Traditional: 45 minutes (environment prep + deployment)
Optimized: 8 minutes (on-demand creation + deployment)
Improvement: 82% faster deployments

Reliability Metrics:

Zero-downtime achieved: 100% of deployments
Rollback time: < 30 seconds (vs 10+ minutes)
Failed deployment recovery: Automated

Resource Efficiency:

Infrastructure utilization: 99% (vs 50%)
Spot instance savings: Additional 60% on green environment
Database efficiency: No duplication overhead

Real-World Impact

Over 6 months of operation:

90 successful deployments with zero downtime
3 automatic rollbacks triggered by health checks
$50,400 saved compared to traditional approach
Zero customer-affecting incidents during deployments

Troubleshooting Common Issues

Issue 1: Green Environment Startup Failures

Problem: Green environment fails to become healthy within timeout.

Solution:

def debug_green_startup(asg_name: str):
    """Debug green environment startup issues"""

    # Check instance launch errors
    instances = get_asg_instances(asg_name)
    for instance in instances:
        if instance['HealthStatus'] != 'Healthy':
            logs = get_instance_logs(instance['InstanceId'])
            print(f"Instance {instance['InstanceId']} logs: {logs}")

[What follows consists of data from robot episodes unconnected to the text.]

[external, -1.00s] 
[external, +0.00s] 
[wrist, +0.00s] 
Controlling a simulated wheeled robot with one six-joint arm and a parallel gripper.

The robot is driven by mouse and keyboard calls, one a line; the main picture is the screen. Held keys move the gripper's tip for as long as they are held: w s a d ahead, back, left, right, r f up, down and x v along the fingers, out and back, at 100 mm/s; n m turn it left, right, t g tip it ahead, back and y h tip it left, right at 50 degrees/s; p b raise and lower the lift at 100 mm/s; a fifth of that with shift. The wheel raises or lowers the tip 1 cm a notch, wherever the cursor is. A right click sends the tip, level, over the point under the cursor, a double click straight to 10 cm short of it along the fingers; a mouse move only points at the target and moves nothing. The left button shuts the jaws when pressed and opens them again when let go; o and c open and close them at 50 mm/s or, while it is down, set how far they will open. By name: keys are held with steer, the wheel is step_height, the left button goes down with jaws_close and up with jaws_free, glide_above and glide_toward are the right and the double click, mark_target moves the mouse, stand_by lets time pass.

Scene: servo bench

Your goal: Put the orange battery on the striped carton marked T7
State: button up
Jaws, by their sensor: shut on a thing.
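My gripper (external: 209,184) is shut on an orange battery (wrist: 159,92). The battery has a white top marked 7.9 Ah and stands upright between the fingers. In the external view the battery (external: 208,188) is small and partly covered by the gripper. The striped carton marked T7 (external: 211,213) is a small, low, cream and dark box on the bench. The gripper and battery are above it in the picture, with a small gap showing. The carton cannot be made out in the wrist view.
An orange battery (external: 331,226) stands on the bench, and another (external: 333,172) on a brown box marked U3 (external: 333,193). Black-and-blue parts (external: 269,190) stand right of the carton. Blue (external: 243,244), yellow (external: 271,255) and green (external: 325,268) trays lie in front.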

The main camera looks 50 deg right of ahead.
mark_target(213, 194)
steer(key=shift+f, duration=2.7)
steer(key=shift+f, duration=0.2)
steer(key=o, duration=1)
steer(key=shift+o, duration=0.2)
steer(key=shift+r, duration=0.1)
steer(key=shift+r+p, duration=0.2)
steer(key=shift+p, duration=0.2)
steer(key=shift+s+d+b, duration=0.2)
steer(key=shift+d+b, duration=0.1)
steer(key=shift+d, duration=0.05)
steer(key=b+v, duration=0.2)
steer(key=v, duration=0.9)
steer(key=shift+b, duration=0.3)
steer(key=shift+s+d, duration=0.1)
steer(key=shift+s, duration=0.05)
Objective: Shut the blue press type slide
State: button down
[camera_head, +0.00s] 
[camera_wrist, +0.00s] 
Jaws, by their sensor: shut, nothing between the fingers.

    # Verify launch template configuration
    lt_config = get_launch_template_config(asg_name)
    validate_launch_template(lt_config)

    # Check security group connectivity
    test_security_group_rules()

Issue 2: Database Connection Issues

Problem: Green environment can’t connect to database.

Solutions:

Verify security group rules allow green → database connectivity
Ensure database connection pooling can handle additional connections
Check database parameter groups for connection limits

Issue 3: Health Check False Negatives

Problem: Healthy instances marked as unhealthy.